• WRITTEN REQUEST:
Copy each line below that contains "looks".

• THE INPUT:

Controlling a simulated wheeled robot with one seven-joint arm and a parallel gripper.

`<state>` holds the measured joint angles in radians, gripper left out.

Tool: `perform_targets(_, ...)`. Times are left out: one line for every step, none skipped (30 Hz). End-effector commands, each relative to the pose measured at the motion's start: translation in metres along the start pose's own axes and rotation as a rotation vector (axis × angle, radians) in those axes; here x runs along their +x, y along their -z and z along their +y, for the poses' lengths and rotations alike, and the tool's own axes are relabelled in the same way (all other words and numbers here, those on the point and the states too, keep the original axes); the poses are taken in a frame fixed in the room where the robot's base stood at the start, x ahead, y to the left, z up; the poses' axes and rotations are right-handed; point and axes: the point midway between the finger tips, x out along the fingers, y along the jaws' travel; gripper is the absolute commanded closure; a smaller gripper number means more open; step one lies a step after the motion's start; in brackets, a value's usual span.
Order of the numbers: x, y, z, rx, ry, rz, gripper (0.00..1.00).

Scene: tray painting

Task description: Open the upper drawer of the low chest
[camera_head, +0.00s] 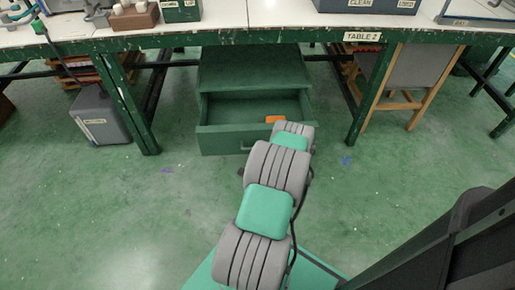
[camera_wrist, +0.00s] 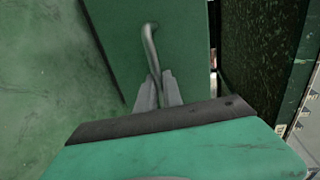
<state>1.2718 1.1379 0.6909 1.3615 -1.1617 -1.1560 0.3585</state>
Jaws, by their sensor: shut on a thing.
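The low green chest (camera_head: 248,66) stands under the table in the head view. One of its drawers (camera_head: 222,141) is pulled well out toward me, and its inside shows. The open drawer lies just below the chest top; a lower drawer is hidden behind its front. An orange thing (camera_head: 276,119) lies inside at the right. In the wrist view the grey bar handle (camera_wrist: 150,47) runs along the green drawer front (camera_wrist: 185,35). My gripper (camera_wrist: 160,88) is shut on the handle's near end. In the head view my arm hides the gripper and part of the drawer front.
The table (camera_head: 225,38) stands over the chest, with green legs (camera_head: 122,105) on both sides. A grey box (camera_head: 100,117) is on the floor at left. A wooden-framed grey panel (camera_head: 424,68) leans at right.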

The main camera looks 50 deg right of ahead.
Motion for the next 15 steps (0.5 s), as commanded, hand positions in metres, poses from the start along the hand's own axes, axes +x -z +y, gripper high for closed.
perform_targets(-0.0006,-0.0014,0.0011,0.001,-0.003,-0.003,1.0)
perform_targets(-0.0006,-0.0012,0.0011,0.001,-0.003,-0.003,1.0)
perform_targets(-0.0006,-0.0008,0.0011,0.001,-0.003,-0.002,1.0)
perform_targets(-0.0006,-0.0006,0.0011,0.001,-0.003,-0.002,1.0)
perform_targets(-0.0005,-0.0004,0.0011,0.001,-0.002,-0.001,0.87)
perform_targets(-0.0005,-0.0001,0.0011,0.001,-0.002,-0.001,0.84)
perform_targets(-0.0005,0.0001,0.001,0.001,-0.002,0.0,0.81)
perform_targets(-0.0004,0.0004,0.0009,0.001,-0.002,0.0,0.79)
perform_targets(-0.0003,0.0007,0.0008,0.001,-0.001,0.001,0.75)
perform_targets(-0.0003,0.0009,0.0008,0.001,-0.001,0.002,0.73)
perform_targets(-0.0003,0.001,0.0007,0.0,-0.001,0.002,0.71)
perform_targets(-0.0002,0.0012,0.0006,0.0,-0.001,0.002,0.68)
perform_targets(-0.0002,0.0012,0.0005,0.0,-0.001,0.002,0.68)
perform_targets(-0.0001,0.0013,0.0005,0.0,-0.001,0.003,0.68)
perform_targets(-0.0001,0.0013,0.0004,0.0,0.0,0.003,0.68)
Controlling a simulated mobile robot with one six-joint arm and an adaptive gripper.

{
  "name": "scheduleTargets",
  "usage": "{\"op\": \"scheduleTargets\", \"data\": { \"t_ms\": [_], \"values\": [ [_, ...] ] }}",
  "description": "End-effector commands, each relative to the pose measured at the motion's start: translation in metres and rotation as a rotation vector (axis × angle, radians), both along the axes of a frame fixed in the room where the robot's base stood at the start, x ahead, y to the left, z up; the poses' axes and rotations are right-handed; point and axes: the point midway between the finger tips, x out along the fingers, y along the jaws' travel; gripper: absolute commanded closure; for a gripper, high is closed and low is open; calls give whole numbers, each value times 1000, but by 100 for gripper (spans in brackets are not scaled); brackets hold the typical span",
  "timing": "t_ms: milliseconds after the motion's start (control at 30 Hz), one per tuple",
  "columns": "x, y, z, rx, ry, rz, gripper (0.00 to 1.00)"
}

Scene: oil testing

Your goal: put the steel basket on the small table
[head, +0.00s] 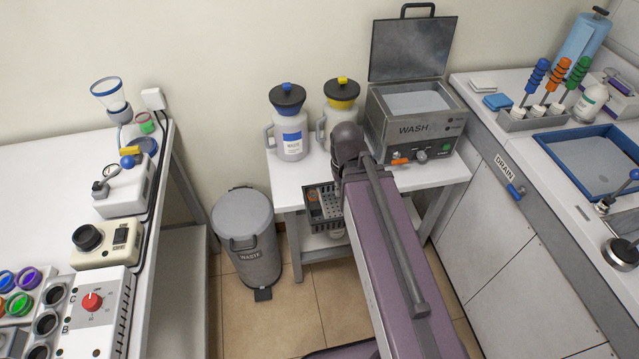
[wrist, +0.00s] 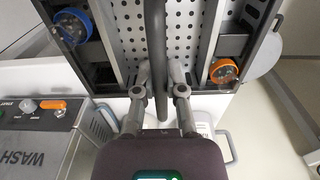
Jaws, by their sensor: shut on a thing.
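The steel basket (head: 321,212) is dark with perforated plates inside. In the head view it overlaps the front edge of the small white table (head: 286,178), partly hidden by my arm. In the wrist view the basket (wrist: 115,52) fills the top middle, with a blue-rimmed jar (wrist: 72,27) and an orange-rimmed jar (wrist: 224,71) in its sides. My gripper (wrist: 160,95) is shut on its dark bar handle. In the head view my gripper's fingers are hidden behind my arm. I cannot tell the basket's height above the table.
Two waste jugs (head: 290,133) (head: 341,107) stand at the table's back left. The wash unit (head: 416,125), lid open, takes its right side. A waste bin (head: 246,240) stands on the floor to the left. Bare tabletop shows at the front left and front right.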

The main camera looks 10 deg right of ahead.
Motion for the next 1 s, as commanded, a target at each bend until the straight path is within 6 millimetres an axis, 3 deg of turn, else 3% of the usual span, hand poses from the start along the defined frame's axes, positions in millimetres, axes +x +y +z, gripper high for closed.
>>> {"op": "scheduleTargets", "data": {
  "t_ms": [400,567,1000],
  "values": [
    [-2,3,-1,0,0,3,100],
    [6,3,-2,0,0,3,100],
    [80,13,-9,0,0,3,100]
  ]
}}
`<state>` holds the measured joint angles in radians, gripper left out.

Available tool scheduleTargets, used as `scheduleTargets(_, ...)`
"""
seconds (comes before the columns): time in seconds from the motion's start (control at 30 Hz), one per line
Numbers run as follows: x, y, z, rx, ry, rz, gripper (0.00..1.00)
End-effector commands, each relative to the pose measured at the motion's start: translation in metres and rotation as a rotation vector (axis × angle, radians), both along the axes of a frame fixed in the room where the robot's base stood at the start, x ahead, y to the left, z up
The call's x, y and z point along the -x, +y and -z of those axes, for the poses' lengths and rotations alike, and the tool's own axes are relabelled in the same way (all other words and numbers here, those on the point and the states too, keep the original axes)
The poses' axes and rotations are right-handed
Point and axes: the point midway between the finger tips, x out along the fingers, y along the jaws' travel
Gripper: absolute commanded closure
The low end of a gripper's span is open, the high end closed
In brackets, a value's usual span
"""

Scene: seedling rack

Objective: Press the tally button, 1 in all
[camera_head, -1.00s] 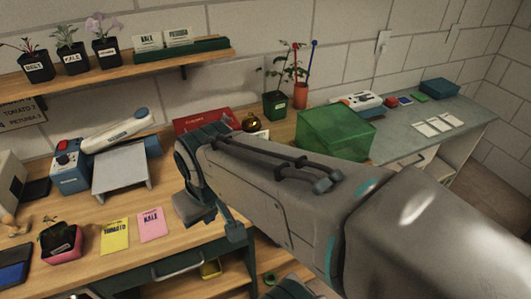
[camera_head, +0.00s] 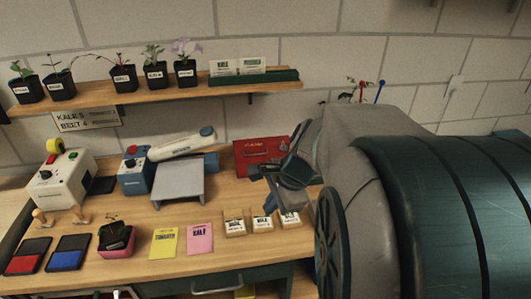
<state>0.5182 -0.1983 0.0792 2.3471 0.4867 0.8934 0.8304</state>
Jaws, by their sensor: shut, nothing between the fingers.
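Two devices with buttons stand at the left of the bench, and I cannot tell which carries the tally button. One is a white box (camera_head: 62,182) with small coloured buttons and a yellow part on top. The other is a blue box (camera_head: 135,181) with a red button (camera_head: 131,149) and a dark knob on its sloped face. My gripper (camera_head: 272,203) is shut and empty, in front of the red case, well to the right of both boxes. My arm hides the right side of the view.
A grey stand (camera_head: 180,180) is beside the blue box. Ink pads (camera_head: 68,254), stamps, a pink pot (camera_head: 116,240), yellow and pink cards (camera_head: 200,239) and small labelled blocks (camera_head: 262,222) lie along the front. A shelf (camera_head: 150,94) with potted seedlings runs above.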

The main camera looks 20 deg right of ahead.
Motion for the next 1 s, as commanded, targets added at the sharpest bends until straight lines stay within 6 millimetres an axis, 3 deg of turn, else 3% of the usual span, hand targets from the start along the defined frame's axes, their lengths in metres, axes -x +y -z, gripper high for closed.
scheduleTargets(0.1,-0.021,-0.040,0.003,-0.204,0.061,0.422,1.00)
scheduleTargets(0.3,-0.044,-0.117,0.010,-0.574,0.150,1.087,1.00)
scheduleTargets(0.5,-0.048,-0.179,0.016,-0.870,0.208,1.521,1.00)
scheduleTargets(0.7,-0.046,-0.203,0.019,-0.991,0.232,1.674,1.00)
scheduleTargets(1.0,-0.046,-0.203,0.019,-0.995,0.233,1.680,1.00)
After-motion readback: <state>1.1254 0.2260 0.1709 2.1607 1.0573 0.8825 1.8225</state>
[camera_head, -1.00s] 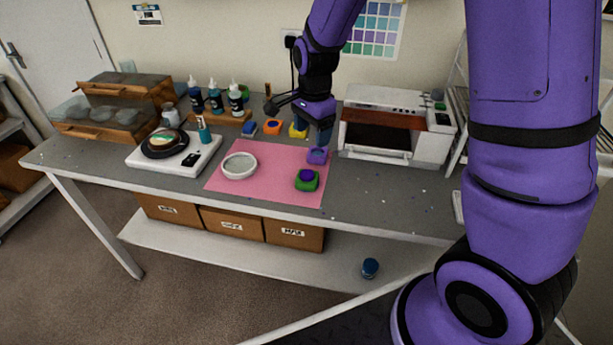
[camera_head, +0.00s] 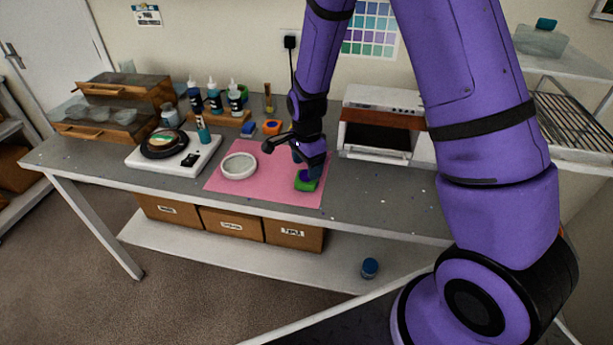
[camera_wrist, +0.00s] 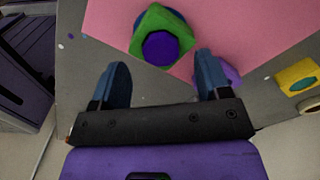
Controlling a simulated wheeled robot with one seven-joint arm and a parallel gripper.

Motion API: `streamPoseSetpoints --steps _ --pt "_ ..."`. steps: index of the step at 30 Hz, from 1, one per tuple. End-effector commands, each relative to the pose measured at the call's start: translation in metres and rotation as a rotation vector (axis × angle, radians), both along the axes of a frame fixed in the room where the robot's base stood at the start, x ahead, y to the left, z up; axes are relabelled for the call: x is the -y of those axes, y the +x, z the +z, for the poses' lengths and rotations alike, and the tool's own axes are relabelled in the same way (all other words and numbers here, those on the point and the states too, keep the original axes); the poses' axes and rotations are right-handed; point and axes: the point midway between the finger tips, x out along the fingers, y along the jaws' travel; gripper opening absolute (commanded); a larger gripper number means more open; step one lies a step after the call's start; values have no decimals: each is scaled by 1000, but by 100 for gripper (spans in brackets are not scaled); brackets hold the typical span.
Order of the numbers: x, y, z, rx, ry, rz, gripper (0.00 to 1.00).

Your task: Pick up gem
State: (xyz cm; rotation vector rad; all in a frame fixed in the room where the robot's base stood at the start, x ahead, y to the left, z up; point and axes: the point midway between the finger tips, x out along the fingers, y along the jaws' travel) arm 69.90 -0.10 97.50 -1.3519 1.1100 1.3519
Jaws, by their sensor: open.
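A dark purple, many-sided gem (camera_wrist: 160,48) sits in or on a green mold (camera_wrist: 150,20) on the pink mat (camera_wrist: 225,28). In the head view, the green mold (camera_head: 304,187) is at the right part of the mat, mostly under my gripper (camera_head: 309,172). In the wrist view, my gripper (camera_wrist: 161,78) is open with nothing between its blue fingers. The gem lies just ahead of the fingertips, between their lines. I cannot tell the height between fingers and gem. A lighter purple block (camera_wrist: 231,76) is partly hidden behind the right finger.
A white bowl (camera_head: 239,166) stands on the mat. A yellow block (camera_wrist: 297,77) is at the right of the wrist view. Orange (camera_head: 271,127) and blue (camera_head: 248,129) blocks are behind the mat. A white oven-like machine (camera_head: 380,125) is at the right. A scale (camera_head: 190,160) is at the left.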

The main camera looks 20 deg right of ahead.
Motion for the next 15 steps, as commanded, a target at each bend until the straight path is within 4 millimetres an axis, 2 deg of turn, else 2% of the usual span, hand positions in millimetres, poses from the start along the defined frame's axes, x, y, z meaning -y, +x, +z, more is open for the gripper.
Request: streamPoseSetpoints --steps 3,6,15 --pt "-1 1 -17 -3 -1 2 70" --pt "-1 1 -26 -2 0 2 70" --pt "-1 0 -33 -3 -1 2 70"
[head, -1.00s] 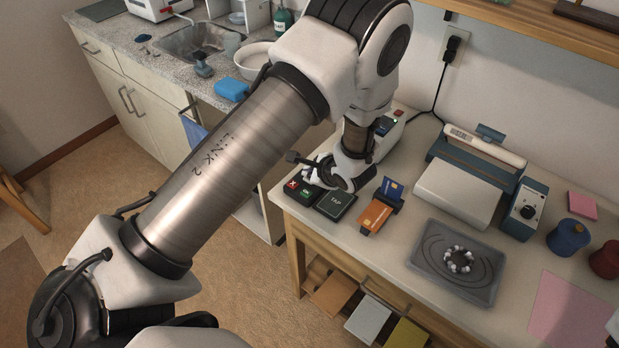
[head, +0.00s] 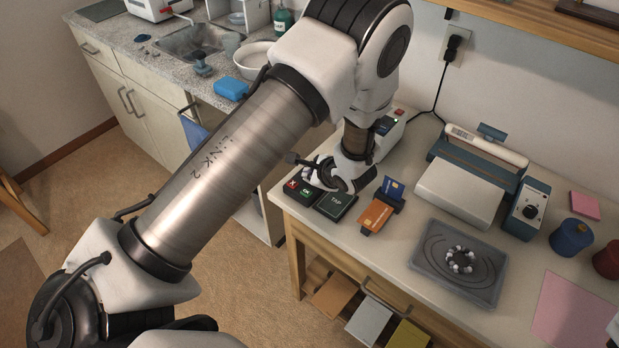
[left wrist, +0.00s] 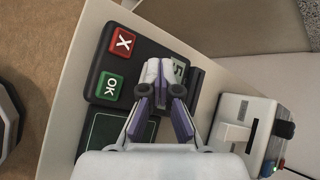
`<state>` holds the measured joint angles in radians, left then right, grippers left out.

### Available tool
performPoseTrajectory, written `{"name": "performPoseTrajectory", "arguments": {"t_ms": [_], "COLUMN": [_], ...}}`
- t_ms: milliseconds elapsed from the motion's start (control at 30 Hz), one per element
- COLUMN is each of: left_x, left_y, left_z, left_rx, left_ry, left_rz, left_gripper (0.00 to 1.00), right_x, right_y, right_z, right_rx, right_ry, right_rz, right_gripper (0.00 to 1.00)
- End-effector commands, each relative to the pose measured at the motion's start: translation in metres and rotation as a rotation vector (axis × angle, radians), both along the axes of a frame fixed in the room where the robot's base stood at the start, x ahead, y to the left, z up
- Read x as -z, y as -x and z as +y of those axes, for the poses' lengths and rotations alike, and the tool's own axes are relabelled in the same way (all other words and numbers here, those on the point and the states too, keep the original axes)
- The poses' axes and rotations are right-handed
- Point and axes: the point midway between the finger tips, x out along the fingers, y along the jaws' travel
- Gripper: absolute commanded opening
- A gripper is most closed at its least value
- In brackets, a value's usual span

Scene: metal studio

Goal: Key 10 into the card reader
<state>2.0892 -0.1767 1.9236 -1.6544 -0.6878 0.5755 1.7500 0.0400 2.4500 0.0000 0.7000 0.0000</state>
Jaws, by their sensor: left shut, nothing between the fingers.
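The card reader (head: 304,188) lies at the table's front left corner. It has a red X key (left wrist: 122,42), a green OK key (left wrist: 111,86) and a dark TAP pad (head: 337,204). My left gripper (left wrist: 163,88) is shut and empty, with its fingertips over the reader's key area beside the X and OK keys. The fingers hide the other keys. A pale strip with a dark digit, looking like 5, shows just past the fingertips; I cannot read it fully. In the head view the left gripper (head: 330,178) is partly hidden by its own wrist.
A white device (head: 392,130) stands behind my wrist. A grey tray (head: 430,270) with a beaded ring lies further right, before a white press (head: 460,190).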

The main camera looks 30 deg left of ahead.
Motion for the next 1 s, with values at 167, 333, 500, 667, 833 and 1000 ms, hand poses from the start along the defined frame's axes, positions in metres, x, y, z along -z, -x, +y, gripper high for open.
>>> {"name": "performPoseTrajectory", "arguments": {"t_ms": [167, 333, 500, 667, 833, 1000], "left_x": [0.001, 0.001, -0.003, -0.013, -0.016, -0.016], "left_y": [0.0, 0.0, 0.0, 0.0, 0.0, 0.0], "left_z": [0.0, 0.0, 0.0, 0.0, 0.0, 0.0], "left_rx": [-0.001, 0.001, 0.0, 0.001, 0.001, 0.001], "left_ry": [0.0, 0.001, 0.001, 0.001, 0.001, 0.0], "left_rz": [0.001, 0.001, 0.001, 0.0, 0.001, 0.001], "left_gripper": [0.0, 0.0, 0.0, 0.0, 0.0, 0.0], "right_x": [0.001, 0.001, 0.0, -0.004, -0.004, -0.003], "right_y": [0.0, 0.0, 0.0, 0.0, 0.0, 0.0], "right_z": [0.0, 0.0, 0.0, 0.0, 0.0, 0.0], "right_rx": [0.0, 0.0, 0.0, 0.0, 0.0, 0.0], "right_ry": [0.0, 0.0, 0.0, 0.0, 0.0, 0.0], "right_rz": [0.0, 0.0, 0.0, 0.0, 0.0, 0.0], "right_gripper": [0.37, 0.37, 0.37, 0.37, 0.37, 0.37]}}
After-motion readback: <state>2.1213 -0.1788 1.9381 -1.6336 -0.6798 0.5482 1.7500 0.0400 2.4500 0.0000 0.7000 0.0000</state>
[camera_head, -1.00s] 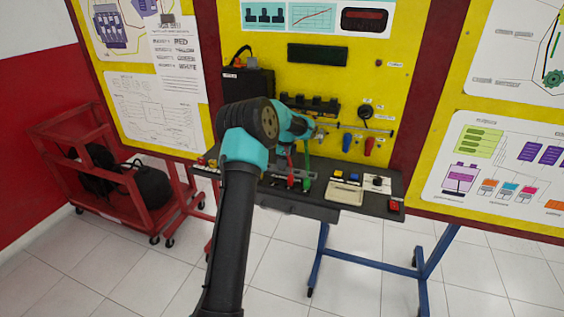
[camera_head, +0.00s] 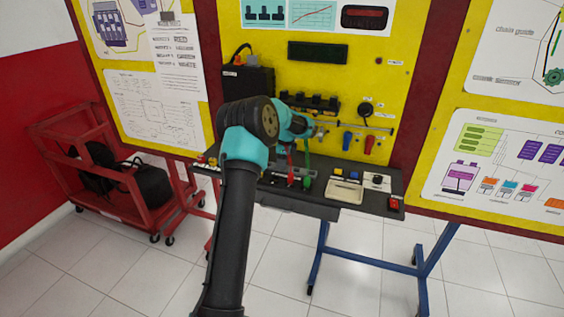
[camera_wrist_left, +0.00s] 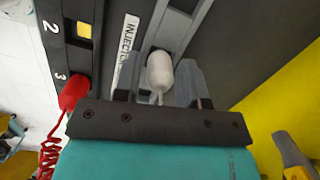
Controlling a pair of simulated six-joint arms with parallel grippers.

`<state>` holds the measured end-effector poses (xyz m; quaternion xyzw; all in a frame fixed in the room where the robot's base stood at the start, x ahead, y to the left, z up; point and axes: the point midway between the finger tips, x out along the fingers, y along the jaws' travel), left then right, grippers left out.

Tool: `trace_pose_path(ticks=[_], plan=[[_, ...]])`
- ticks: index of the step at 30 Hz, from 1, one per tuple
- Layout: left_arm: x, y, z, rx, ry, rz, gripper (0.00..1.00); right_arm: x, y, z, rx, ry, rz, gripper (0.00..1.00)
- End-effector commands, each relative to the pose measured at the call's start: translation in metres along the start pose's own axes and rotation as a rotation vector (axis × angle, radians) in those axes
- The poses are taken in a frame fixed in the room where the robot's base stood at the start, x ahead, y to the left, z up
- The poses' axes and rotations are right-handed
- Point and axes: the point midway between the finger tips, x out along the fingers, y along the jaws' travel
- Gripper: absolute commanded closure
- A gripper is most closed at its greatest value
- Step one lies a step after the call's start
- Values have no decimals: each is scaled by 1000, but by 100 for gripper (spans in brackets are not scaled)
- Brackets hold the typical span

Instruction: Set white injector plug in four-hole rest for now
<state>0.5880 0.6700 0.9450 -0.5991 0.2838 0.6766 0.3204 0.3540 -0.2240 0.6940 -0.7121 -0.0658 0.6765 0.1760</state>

• TASK RESPONSE:
The main camera looks 50 deg right of ahead.
The main camera looks 10 deg right of ahead.
The main camera looks 20 deg right of ahead.
The main camera looks 20 deg right of ahead.
The main camera looks 30 deg left of ahead.

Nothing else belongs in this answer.